As an industry, we have been highly focused on applying a scientific approach to relationship marketing; but it is important to realise that relationships start long before someone presses the ‘buy’ button. In this piece, Pini Yakuel (pictured below), CEO of Optimove, discusses how businesses can use AI tools to improve customer engagement.

One of the major challenges that businesses face is bridging the gap between the art of customer engagement and the science of data. CRM practitioners face the daily challenge of leveraging their data to make customer communications more effective and help them to increase sales.

We are increasingly seeing marketers utilising different technologies in order to maximise the effectiveness of their communications; and as a result many businesses of all sizes are exploring the ways in which advancements, such as AI and machine learning, can give them a competitive edge.

Personalised messaging needs to be a top priority for businesses that wish to thrive amidst the noise of digital marketing. By tapping into AI and machine learning, businesses can remove the guesswork involved in the most difficult aspects of personalisation and CRM.

Truly effective personalisation results in improved customer engagement, loyalty, and spend; but only 30% of customers feel that they are getting their desired level of personalisation. This highlights that, while many businesses are putting a greater emphasis on data collection and testing, they are not effectively employing the data to implement truly tailored messaging.
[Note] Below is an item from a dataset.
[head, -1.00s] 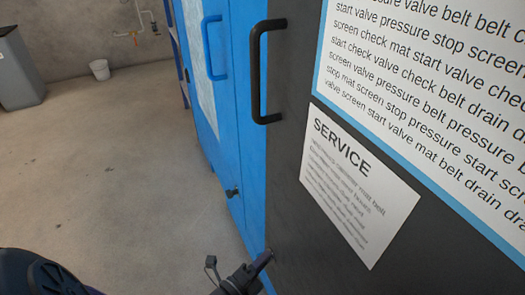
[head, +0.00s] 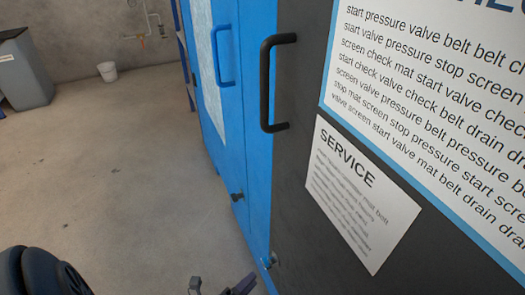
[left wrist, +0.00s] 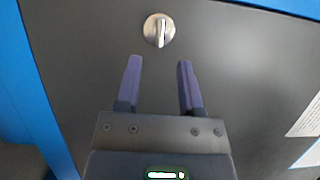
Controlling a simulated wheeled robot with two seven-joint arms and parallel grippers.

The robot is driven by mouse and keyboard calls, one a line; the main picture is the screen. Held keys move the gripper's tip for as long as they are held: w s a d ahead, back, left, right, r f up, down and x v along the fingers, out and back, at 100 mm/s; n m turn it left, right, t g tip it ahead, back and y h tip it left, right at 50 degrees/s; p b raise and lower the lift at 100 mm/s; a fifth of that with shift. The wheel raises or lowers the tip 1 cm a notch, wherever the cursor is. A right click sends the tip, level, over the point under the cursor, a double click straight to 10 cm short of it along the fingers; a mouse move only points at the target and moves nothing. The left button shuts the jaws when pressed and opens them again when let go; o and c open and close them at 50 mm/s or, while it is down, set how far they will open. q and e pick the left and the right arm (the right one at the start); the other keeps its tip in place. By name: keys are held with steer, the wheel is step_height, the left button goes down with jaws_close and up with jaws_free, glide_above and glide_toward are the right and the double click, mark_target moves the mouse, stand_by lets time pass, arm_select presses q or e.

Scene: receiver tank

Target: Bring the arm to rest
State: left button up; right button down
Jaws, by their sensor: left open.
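My left gripper (head: 222,286) shows only in part at the bottom edge of the head view. In the left wrist view (left wrist: 158,64) its two purple fingers are apart with nothing between them. A round silver turn knob (left wrist: 159,30) on the dark panel lies just beyond the fingertips, apart from them, its grip bar upright in that picture. The knob also shows small in the head view (head: 272,260), near the lower left edge of the dark panel. Part of my left arm is at the bottom left. My right gripper is not in view.
The dark panel (head: 300,95) carries a black handle (head: 268,85) and a SERVICE sheet (head: 355,195). A blue door with a blue handle (head: 225,55) stands beyond it.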

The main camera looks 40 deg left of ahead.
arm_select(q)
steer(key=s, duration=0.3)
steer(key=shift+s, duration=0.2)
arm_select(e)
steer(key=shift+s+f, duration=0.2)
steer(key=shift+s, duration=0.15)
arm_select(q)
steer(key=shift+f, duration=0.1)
Pini Yakuel, CEO, Optimove

Machine learning shouldn’t be seen as a way to replace the marketing or the CRM team, but rather as a tool to turbo charge the effectiveness of their campaigns. It is the first real tool to enable truly granular marketing, promising more engaged customers, better conversion rates, and powerful, agile marketing. The technology can optimise campaigns by:

Dropping underperforming actions: When one campaign action is clearly losing to others, it will recommend dropping the underperforming action and readjusting the existing actions.

Switch to self-optimising campaigns: Once enough data has been collected on a certain campaign, the technology will recommend turning on its self-optimising feature to automatically decide the correct customer mix for each campaign action.
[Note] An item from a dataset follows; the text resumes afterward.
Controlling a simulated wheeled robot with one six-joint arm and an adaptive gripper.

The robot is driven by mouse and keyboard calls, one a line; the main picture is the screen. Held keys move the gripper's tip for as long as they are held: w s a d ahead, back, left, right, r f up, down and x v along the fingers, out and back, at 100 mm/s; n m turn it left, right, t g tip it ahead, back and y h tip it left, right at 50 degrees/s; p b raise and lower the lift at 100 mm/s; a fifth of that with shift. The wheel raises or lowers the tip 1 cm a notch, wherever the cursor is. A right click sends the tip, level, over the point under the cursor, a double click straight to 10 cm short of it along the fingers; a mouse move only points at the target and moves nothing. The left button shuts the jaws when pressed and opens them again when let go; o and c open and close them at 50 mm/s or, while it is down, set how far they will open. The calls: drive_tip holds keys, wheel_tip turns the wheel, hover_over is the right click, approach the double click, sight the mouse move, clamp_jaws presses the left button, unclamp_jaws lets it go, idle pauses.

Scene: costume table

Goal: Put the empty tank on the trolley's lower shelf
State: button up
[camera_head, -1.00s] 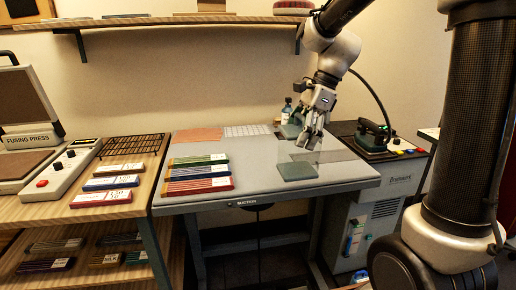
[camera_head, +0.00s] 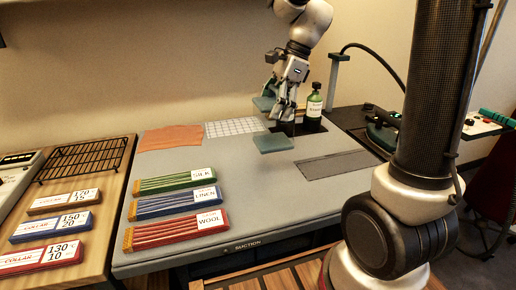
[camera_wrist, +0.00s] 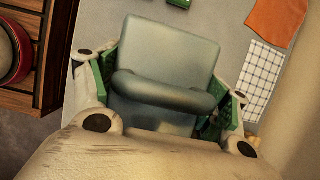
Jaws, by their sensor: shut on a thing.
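The tank (camera_head: 273,143) is a clear body with grey-green ends. It is over the far right part of the grey suction table (camera_head: 245,165); I cannot tell whether its base touches the top. My gripper (camera_head: 283,112) is shut on its upper end. In the wrist view, the tank's grey-green end (camera_wrist: 165,65) and rounded handle (camera_wrist: 165,95) sit between the green finger pads of my gripper (camera_wrist: 165,100). The tank looks empty. A slatted wooden surface (camera_head: 262,278) at the bottom edge may be the trolley; its lower shelf cannot be made out.
A green bottle (camera_head: 314,107) stands just right of my gripper. An iron (camera_head: 381,132) rests farther right. Silk, linen and wool bundles (camera_head: 178,205) lie at the table's front left, with an orange cloth (camera_head: 170,138) and checked cloth (camera_head: 232,128) behind. A wooden side table (camera_head: 98,192) adjoins left.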

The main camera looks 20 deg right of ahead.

Focus on key target groups: In situations where only a small subsegment reacts well to a campaign, its best to split the campaign and create a new campaign for the underperforming segments.
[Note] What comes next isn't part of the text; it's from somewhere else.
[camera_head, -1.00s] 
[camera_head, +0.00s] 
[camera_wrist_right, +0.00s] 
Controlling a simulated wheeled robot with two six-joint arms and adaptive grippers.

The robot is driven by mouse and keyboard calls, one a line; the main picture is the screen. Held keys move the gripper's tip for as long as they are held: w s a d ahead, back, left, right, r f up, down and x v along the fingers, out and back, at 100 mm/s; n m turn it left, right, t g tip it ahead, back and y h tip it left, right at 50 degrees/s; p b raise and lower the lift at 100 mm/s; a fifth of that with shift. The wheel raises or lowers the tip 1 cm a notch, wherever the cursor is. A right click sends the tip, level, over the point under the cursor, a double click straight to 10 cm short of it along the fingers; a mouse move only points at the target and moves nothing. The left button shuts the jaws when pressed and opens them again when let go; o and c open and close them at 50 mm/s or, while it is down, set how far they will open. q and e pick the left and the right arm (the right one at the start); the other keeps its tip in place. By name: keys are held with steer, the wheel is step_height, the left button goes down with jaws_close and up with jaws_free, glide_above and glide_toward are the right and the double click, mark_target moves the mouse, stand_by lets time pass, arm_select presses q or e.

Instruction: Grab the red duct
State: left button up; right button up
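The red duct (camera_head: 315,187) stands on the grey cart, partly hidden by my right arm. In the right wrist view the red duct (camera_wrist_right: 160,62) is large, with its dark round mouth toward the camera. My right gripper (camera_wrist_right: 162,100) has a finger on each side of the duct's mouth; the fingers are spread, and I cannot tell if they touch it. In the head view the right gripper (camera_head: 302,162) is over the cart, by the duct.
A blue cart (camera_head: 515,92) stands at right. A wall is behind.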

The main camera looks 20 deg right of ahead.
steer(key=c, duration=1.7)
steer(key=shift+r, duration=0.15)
Verification: Verify that all campaigns are scientifically measured for uplift by recommending a control group in order to measure the true impact of the campaign.

One of the main ways that machine learning can be applied is to plan and enhance every customer interaction, through continuous tests that constantly optimise the performance of customer communications. Generalisation can have a detrimental effect on customer engagement. Until the ideal match between every campaign and customer segment can be found, businesses are potentially missing out on improving brand awareness and increasing sales opportunities. This is where continuous testing and optimisation bridges the gap, as it enables businesses to maximise the effectiveness of their messaging.

Ultimately, testing enables businesses to collect data on customer preferences. This information can then be employed to create highly effective AI-based customer marketing campaigns by analysing a business’s customer base, identifying the wants and needs of customer microsegments, and matching them with the most relevant offer.

The more granular the customer group, the better the offer can be tailored to customers’ specific needs and wants, creating a higher level of engagement. Segmenting customers into distinct personas on a daily basis is a highly valuable practice that enables marketers to understand what makes their customers tick, and how to best interact with them by categorising customers into different ‘lifecycle stages’, which represent the different phases that customers move through during their journey with your business. The stages can then be employed to provide a granular and far more accurate representation of the customer database, which can then be used to create targeted marketing which will improve customer engagement.

It is essential to remember that, whilst customer segmentation can lay the basic foundation for personalisation, true segmentation goes beyond basic insights such as: lifecycle stages, recency, frequency, monetary value (RFM), and product preference. A multidimensional approach is required to enable businesses to observe different data perspectives, allowing for a more complete understanding of your customer.

Due to the perceived complexity of machine learning, a number of businesses are still lagging behind, as it is often believed that data scientists and developers need to be involved in order to create effective AI tools. However, it is more of a case of businesses rethinking how they distribute their budget between acquisition and retention. Whilst in the past, the vast majority of a business’s budget was invested in acquisition, we are now seeing forward-thinking companies shifting towards a balance between acquisition and retention, in order to make the most of their existing customer base.

As an industry, we have been highly focused on applying a scientific approach to relationship marketing; but it is important to realise that relationships start long before someone presses the ‘buy’ button. Although not perfect, AI-driven predictive analytics make the most accurate predictions possible, allowing marketers to maximise the impact of their efforts, ultimately leading to improved customer engagement and increased profits.